Por Alex Ribeiro                 

Um Bonde Chamado Desejo é uma peça de Tennesse Williams, escrita em 1944. Ele, que nascera em 1914, aos trinta anos recebia o sucesso de público e crítica pela segunda vez, com a estreia de Um Bonde Chamado Desejo, já que, anteriormente, ele havia conquistado grande sucesso e prestígio com a sua primeira peça, À Margem da Vida. No entanto, é o Bonde que laureia Tennesse com o seu primeiro Pulitzer, e é essa grande obra dramatúrgica que traz, também, a personagem mais famosa e cobiçada do nosso autor, a delicada Blanche Dubois.
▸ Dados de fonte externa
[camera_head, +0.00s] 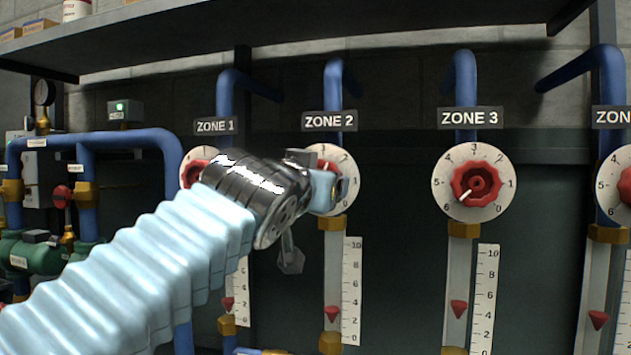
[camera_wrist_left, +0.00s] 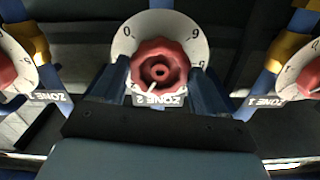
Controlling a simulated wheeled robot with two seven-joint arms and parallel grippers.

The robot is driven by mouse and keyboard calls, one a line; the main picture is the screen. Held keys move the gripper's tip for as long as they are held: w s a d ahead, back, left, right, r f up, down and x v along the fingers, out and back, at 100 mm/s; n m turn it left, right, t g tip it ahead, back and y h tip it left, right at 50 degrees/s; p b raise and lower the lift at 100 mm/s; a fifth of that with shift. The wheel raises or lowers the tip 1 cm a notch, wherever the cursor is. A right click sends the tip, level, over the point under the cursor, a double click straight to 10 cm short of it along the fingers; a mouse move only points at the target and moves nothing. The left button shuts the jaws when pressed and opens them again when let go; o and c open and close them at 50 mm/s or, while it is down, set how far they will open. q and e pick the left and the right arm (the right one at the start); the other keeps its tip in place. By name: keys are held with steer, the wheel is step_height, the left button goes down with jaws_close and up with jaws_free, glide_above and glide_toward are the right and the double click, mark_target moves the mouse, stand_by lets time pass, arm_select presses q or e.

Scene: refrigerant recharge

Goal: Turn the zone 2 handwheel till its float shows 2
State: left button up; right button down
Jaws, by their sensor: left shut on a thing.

Um Bonde Chamado Desejo foi um sucesso estrondoso. A peça logo foi traduzida para inúmeros idiomas e ganhou o palco de vários países, inclusive do Brasil, que viria a receber sua primeira montagem em 1950. Na estreia norte-americana, por acaso do destino ou não, a peça contou com a estreia profissional de um outro grande nome das artes cênicas, o ator Marlon Brando, que viveu o também marcante Stanley Kowaski. Dois anos mais tarde, ele viveria de novo o Stanley, mas agora no cinema, ao lado da premiada Vivien Leigh. Um clássico do teatro que se configuraria ali, também, como clássico do cinema.

As realidades trazidas na peça mostram o olhar de um autor que vivenciou intensamente os conflitos da periferia norte-americana, e de quem esteve, também, em um sanatório. Tennessee conheceu muito bem os lados mais obscuros que o ser humano carrega dentro de si, e isso está evidente em Um Bonde Chamado Desejo. Os desejos movimentam as personagens durante a peça e nos fazem perceber como eles, ao se chocarem com as mais diversas repressões, fazem com que os conflitos supurem. Tennessee escancara os conflitos dos personagens, trazendo uma sensação de realidade muito intensa. As contradições, medos, explosões de raiva e histeria mostram como o ser humano é complexo e único. Blanche, com certeza, é uma das personagens femininas mais ricas e difíceis do teatro. Sua sensibilidade contrasta com desejos intensos e proibidos, causando nela uma constante exaustão emocional, o que a faz aproximar-se cada vez mais da loucura. Stanley, cunhado de Blanche, é um tipo oposto à personalidade dela. É rude, machista, agressivo, e age instintivamente em boa parte da peça, chegando a ser cruel com a delicada Blanche.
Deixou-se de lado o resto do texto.